Yesterday, speaking at Barclays Financial Services Conference in New York, BlackRock CEO Larry Fink blasted the "prolonged low rate environment," saying, "This low rate environment is destroying the valuations of pension funds. I believe low rates [are] creating greater fear with our savers and with our pensioners. I'm not going to say low rates [are] additive to the economy, but low rates [are] an aggravator to the economy as we witnessed in Japan. I believe this low rate [environment] is reflective of the lackluster investor confidence.... All this is causing is greater pension fund and retirement gaps, which I believe will become the largest problem in our country in the next 10 years."

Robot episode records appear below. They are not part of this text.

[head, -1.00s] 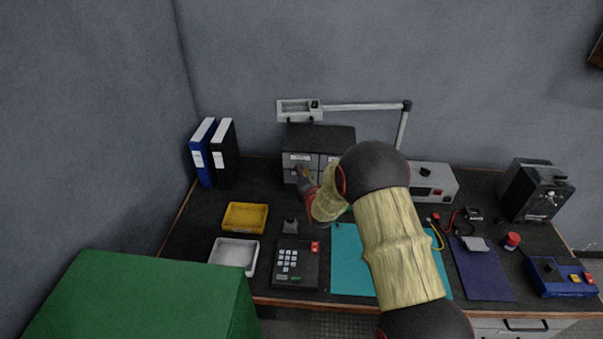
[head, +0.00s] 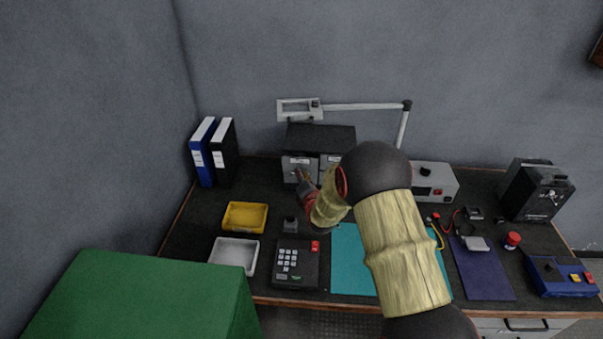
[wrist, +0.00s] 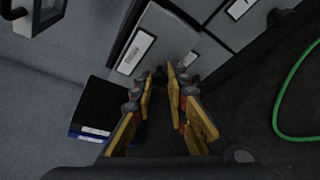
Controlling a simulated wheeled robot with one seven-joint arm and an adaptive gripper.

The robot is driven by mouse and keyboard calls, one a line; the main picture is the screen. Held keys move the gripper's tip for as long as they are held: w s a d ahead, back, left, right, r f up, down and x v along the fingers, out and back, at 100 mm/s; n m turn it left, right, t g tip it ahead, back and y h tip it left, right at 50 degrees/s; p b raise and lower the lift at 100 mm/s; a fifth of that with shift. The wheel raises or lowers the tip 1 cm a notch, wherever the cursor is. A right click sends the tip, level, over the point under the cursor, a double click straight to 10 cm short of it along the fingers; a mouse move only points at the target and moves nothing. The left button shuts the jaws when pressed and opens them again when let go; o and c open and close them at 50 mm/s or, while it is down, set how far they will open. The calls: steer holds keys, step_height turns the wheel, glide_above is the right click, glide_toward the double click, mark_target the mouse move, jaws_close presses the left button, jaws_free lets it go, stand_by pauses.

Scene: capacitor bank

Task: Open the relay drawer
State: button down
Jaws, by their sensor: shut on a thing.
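A dark-topped drawer cabinet (head: 320,138) stands at the back of the bench, with grey drawer fronts bearing white labels. The label text is too small to read. My gripper (head: 303,174) is at the left-hand drawer front (head: 298,168). In the wrist view my gripper (wrist: 162,75) has its two yellow fingers shut on the handle of the labelled drawer (wrist: 150,48). The handle is mostly hidden between the fingertips. This front seems to stand a little proud of the neighbouring fronts. My arm hides the cabinet's lower right part in the head view.
Blue and black binders (head: 214,153) stand left of the cabinet. A lamp arm (head: 360,107) reaches over it. A yellow tray (head: 245,217), a white tray (head: 233,255) and a keypad box (head: 297,264) lie nearer. Bench between the binders and cabinet is clear.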

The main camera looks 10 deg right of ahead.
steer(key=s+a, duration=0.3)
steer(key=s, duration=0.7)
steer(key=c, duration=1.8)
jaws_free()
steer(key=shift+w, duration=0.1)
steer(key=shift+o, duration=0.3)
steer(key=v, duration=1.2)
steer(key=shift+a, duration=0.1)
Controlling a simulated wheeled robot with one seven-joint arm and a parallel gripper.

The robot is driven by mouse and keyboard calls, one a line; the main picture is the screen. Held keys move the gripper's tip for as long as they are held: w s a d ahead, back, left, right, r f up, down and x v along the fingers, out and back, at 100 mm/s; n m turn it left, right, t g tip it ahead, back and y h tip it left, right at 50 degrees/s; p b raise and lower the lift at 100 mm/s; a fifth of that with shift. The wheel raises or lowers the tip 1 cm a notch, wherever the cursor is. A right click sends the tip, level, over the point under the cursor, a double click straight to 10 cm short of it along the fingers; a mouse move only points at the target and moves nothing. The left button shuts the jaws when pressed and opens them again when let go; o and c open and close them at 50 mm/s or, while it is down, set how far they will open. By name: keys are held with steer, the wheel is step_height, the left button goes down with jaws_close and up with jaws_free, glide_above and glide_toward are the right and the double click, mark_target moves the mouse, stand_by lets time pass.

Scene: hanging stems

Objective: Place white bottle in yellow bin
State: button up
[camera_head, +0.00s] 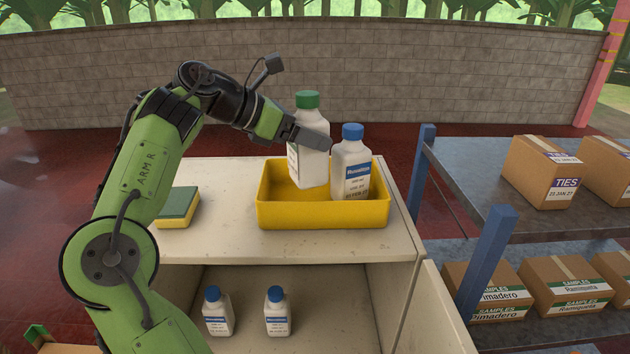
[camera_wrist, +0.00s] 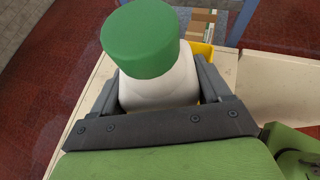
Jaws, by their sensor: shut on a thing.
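My gripper (camera_head: 308,137) is shut on a white bottle with a green cap (camera_head: 310,165). The bottle is upright, over the left part of the yellow bin (camera_head: 325,216), with its lower end below the bin's back rim. I cannot tell whether it touches the bin floor. A second white bottle, with a blue cap (camera_head: 352,165), stands upright in the bin just right of the held one. In the wrist view, the green-capped bottle (camera_wrist: 160,88) sits between both fingers (camera_wrist: 162,92), and its cap hides much of the bin (camera_wrist: 202,50).
A yellow and green sponge (camera_head: 178,207) lies on the cabinet top (camera_head: 225,180), left of the bin. Two blue-capped bottles (camera_head: 217,312) (camera_head: 277,312) stand in the open cabinet below. Metal shelves (camera_head: 480,175) with cardboard boxes (camera_head: 540,172) and blue posts (camera_head: 487,262) stand at right.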

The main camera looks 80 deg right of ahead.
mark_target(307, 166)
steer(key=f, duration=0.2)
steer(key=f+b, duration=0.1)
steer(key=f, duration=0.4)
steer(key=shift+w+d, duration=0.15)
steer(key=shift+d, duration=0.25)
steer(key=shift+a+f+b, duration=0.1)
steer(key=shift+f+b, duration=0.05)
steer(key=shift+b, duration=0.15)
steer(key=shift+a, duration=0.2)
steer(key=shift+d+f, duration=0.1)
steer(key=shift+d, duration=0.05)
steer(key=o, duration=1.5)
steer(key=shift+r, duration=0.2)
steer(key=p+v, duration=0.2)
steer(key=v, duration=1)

In other news, a press release entitled, "Federated Investors, Inc. Acquires Approximately $4.4 Billion in Assets from Fifth Third Asset Management, Inc.," explains, "Federated Investors, Inc., one of the nation's largest investment managers, and Fifth Third Asset Management, Inc., an indirect wholly-owned subsidiary of Fifth Third Bancorp, have reorganized approximately $4.4 billion in assets from four Fifth Third money market funds into four existing Federated money market funds with similar investment objectives. The transaction is not expected to have a material impact on Fifth Third Bancorp's results." (See our April 6, 2012, Crane Data News piece "Federated To Acquire (The Rest of) Fifth Third Money Market Funds".)

Federated President & CEO J. Christopher Donahue comments, "Federated is a leading provider of liquidity management services, and we regularly work with organizations of many types and sizes as they evaluate their cash management needs. This transaction builds on Federated's long-term relationship with Fifth Third by providing their clients with access to Federated's diverse range of products, experienced money managers, proven credit processes and extensive customer-service capabilities. We will continue to consider and evaluate future opportunities for similar agreements with banks, insurers and broker dealers."

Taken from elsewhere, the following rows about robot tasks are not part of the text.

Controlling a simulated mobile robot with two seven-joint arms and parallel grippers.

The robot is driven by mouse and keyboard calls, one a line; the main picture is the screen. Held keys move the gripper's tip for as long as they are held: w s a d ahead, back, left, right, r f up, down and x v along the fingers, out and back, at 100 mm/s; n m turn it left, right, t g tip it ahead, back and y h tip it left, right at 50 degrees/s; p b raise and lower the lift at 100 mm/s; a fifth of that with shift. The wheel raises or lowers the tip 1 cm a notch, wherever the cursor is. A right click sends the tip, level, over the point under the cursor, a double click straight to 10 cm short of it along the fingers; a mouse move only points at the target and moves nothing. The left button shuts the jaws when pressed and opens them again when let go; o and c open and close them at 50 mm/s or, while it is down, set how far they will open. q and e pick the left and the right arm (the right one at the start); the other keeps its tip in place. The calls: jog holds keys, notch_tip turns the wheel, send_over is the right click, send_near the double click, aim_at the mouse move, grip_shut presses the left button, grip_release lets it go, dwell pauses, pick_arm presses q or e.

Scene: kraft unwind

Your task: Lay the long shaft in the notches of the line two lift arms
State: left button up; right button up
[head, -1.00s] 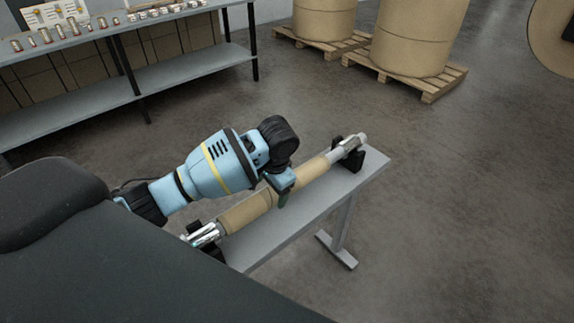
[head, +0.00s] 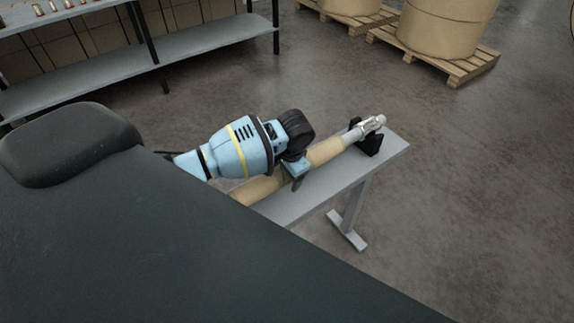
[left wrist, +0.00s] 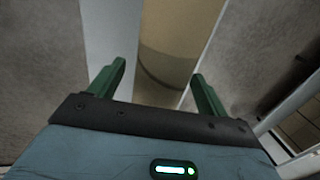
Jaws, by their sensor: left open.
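The long shaft shows as a metal end (head: 369,125) sticking out of a tan tube (head: 327,151). It rests on a black support at the far end of a narrow grey bench (head: 306,198). Its near end is hidden behind my dark body. My left gripper (head: 298,175) is over the middle of the tube. In the left wrist view the green fingers of the left gripper (left wrist: 158,70) are apart, with the tan tube (left wrist: 172,42) between them; I cannot tell whether they touch it. My right gripper is not in view. I see no lift arms.
The black support (head: 368,143) stands on the bench. A grey shelf unit (head: 190,67) with small metal parts is at the back left. Large brown rolls (head: 445,27) stand on wooden pallets (head: 436,55) at the back. The floor to the right is clear.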

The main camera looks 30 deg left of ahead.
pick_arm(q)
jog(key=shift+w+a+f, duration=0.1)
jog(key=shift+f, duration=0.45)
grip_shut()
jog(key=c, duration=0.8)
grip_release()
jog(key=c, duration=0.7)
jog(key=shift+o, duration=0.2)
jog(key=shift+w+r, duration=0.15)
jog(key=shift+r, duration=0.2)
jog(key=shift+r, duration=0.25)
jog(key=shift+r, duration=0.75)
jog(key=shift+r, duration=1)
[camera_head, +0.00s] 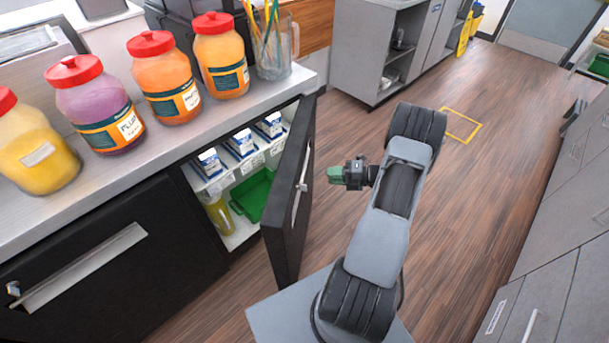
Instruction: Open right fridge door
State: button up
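The right fridge door (289,205) is black with a metal bar handle (301,184). It stands swung open from the counter front, its outer face toward my arm. The fridge inside shows white-and-blue cartons (241,143) on a shelf and a green crate (253,194) below. My gripper (338,175), with green fingertips, is to the right of the door and its handle, apart from both, pointing left. Its fingers are seen nearly end to side and the gap between them cannot be made out. The left fridge door (95,265) is shut.
The counter (150,157) above bears several red-lidded jars (163,78) and a clear jug (272,50) with straws. Grey cabinets (571,200) stand at the right. Wooden floor (470,165) is open behind and right of my arm.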

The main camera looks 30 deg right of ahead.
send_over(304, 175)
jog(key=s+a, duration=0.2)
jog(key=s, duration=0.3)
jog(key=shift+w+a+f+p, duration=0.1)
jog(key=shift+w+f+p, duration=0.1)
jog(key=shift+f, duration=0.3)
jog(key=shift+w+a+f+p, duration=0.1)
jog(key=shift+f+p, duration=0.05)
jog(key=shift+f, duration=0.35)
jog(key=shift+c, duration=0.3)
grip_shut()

Finally, Moody's Investors Service issued a statement entitled, "London - Moody's says consolidation of MMFs is credit positive overall, though not without risks." It says, "The consequences of the 2008 global financial crisis and the regulatory changes that have followed have increased the pace of money market fund (MMF) consolidation particularly in Europe over recent years, says Moody's Investors Service in a new Special Comment published today. Overall, the rating agency believes that the consolidation trend is credit positive for MMF investors and fund or asset managers, although there are some credit negatives associated with MMF consolidation."

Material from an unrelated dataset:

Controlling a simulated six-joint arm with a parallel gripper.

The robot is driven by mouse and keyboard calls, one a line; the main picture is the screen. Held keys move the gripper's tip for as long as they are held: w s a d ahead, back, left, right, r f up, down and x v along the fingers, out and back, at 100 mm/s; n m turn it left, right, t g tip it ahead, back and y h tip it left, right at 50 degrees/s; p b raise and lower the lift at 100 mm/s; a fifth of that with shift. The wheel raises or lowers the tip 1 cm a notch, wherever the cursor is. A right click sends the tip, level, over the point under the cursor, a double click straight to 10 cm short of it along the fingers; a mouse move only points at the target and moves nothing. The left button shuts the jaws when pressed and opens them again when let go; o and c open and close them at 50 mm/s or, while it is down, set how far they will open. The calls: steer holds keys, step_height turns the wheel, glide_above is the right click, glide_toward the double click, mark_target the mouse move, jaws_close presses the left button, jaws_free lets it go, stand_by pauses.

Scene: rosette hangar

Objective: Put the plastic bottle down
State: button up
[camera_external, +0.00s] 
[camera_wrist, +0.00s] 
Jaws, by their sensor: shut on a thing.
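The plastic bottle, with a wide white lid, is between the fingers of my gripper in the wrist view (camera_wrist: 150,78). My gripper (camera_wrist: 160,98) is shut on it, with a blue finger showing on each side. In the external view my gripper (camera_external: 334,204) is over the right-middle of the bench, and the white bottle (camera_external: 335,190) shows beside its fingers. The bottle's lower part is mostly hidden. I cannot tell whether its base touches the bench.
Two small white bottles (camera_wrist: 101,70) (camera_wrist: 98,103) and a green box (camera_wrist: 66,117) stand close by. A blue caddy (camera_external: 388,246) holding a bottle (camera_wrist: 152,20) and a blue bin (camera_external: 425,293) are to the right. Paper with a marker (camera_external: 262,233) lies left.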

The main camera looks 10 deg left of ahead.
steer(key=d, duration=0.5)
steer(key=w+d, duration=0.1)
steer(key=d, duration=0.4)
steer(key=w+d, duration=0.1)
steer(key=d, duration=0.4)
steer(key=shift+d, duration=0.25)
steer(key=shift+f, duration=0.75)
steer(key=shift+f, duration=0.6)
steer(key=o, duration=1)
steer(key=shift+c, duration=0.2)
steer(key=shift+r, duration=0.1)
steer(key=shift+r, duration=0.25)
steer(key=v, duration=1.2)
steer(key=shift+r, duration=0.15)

Moody's release continues, "The challenges that have boosted the pace of MMF consolidation in Europe (and more generally in the US over the last 10 years) include portfolio credit deterioration of sovereign, corporate, public finance and structured finance issuers, increased fund redemptions, liquidity challenges, low yields, and contracting supply of eligible securities. The credit-positive effects of consolidation stem from the fact that MMF acquisitions or mergers typically result in (i) the newly merged fund's lower expense ratio (costs are spread over a larger asset base); (ii) expansion of distribution channels and client relationships; (iii) increased assets under management (AUM) and improved economies of scale; and (iv) potentially more resources in terms of credit research."

Finally, they add, "Moody's believes that the pace of MMF consolidation will continue, due to ongoing mergers and acquisitions of asset managers, economies of scale considerations, historically low interest rates pressuring fees, tightening regulatory regimes, product line rationalisation and resulting business exits for some managers."